On March 12th, Microsoft’s Outlook.com and Hotmail, as well as SkyDrive, suffered an outage which lasted quite a long time. In fact, the outage lasted about 16 hours before services were fully restored to normal on March 13th. Now, Microsoft offers an explanation.
On the afternoon of the 12th, in one physical region of one of our datacenters, we performed our regular process of updating the firmware on a core part of our physical plant. This is an update that had been done successfully previously, but failed in this specific instance in an unexpected way. This failure resulted in a rapid and substantial temperature spike in the datacenter. This spike was significant enough before it was mitigated that it caused our safeguards to come in to place for a large number of servers in this part of the datacenter.
These safeguards prevented access to mailboxes housed on these servers and also prevented any other pieces of our infrastructure to automatically failover and allow continued access. This area of the datacenter houses parts of the Hotmail.com, Outlook.com, and SkyDrive infrastructure, and so some people trying to access those services were impacted.
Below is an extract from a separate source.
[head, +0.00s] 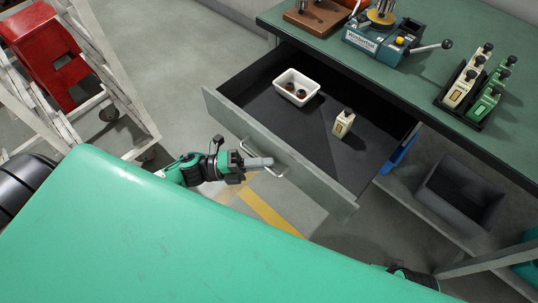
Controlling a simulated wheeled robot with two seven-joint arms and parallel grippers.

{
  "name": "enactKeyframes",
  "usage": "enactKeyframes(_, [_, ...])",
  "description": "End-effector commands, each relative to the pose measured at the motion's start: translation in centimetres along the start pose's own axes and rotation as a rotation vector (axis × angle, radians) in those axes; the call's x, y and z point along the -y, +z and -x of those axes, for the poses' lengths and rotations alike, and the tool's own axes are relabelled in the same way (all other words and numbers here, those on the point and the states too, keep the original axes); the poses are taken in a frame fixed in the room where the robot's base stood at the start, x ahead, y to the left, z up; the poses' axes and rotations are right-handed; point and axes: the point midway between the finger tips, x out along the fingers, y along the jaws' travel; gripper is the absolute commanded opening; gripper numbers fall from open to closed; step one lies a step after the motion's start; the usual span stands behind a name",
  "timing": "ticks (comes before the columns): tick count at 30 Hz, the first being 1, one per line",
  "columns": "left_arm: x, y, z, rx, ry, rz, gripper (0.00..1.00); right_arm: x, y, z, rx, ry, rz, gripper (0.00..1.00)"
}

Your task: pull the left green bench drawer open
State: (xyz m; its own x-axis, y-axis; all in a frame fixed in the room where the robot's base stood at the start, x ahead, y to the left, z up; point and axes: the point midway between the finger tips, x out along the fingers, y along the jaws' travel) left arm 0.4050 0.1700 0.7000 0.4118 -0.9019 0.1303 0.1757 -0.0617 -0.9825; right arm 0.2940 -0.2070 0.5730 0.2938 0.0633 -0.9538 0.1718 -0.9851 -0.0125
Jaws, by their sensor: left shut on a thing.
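The bench drawer (237,116) is pulled well out from under the green bench top (461,136), and its dark inside shows. Its front panel is grey-green with a metal bar handle (277,172). My left gripper (262,163) is at the handle, in front of the panel, and is shut on it. My right gripper is not clearly visible; only a dark piece of an arm shows at the bottom right.
On the bench stand a winding machine (372,42) with a crank and a dark rack (461,113) of cream and green items. A grey bin (455,196) sits on the lower shelf. A white frame cart with a red thing (42,55) stands at the left.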

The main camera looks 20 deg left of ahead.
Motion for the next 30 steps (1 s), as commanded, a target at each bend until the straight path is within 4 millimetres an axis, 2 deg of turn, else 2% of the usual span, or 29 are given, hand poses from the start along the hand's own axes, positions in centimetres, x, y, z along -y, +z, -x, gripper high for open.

As soon as the safeguard was activated, Microsoft was already alerted and on top of the issue. Microsoft explained that the reason it took so long to get everything back to normal was because there was a mix of software intervention as well as human intervention needed to bring the services back to normal. Since it is not normal to need human intervention for these services, Microsoft wasn’t expecting something so drastic to happen. Microsoft apologized in the blog post and regretted the impact the outage created on its users. “We hope this helped provide an understanding of the incident and again, we sincerely apologize and regret the impact this outage had on all of you. Now that we’re through the resolution, we’re also hard at work on ensuring this doesn’t happen again,” Microsoft explained.